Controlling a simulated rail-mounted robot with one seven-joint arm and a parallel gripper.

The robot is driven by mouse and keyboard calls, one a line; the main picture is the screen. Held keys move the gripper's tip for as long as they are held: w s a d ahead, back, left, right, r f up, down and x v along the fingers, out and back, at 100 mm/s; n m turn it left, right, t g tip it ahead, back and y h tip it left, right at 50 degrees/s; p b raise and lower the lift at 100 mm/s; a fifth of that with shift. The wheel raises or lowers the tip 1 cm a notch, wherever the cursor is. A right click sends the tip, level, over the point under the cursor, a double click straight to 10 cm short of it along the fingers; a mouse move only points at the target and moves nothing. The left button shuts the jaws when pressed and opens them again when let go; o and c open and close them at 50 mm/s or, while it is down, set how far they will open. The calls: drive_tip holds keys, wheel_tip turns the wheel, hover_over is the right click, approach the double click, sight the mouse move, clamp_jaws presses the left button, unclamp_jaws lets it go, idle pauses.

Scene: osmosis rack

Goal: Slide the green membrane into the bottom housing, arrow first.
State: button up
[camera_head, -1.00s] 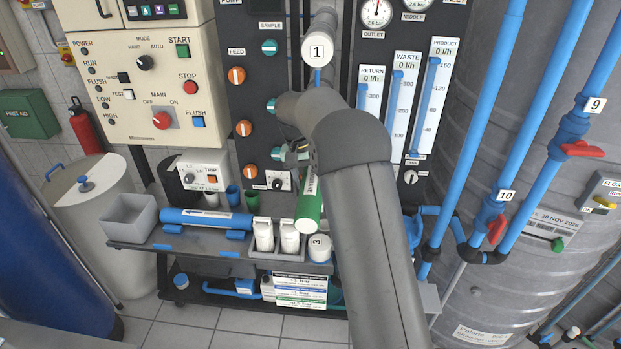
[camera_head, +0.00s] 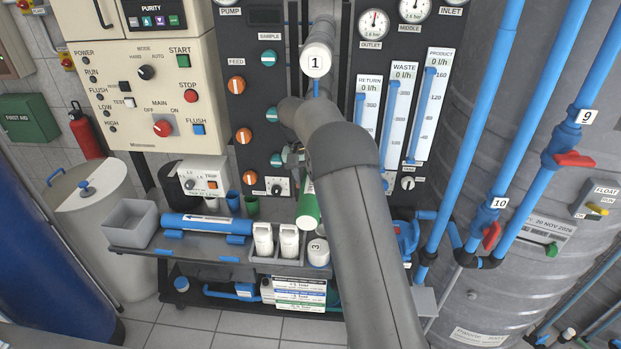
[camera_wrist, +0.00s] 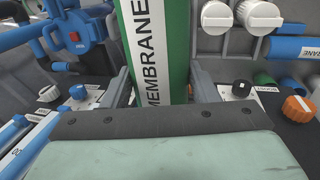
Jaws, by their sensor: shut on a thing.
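The green membrane (camera_head: 308,208) is a tube with a white band, held in front of the dark panel. In the wrist view its band reads MEMBRANE (camera_wrist: 160,50), and the tube stands between both fingers. My gripper (camera_wrist: 163,92) is shut on it; in the head view the gripper (camera_head: 294,157) is mostly hidden behind my arm. A white housing end marked 1 (camera_head: 316,62) is at the top. I cannot make out the bottom housing; my arm covers much of that area.
A blue membrane (camera_head: 205,223) with an arrow lies on the bench (camera_head: 150,255). White bottles (camera_head: 263,238) and a white round piece marked 3 (camera_head: 318,252) stand below the green membrane. A grey bin (camera_head: 131,222) is left; blue pipes (camera_head: 470,140) and a tank stand right.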

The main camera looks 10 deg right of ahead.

####################

[Stated exercise]
Look through the data above. Each line containing the word "ahead" needs to be copied.

[Complete response]
The robot is driven by mouse and keyboard calls, one a line; the main picture is the screen. Held keys move the gripper's tip for as long as they are held: w s a d ahead, back, left, right, r f up, down and x v along the fingers, out and back, at 100 mm/s; n m turn it left, right, t g tip it ahead, back and y h tip it left, right at 50 degrees/s; p b raise and lower the lift at 100 mm/s; a fifth of that with shift. The wheel raises or lowers the tip 1 cm a notch, wherever the cursor is. A right click sends the tip, level, over the point under the cursor, a double click straight to 10 cm short of it along the fingers; a mouse move only points at the target and moves nothing. The left button shuts the jaws when pressed and opens them again when let go; o and c open and close them at 50 mm/s or, while it is down, set how far they will open. The calls: drive_tip holds keys, wheel_tip turns the wheel, hover_over is the right click, approach the double click, sight the mouse move, clamp_jaws presses the left button, unclamp_jaws lets it go, idle pauses.
The main camera looks 10 deg right of ahead.

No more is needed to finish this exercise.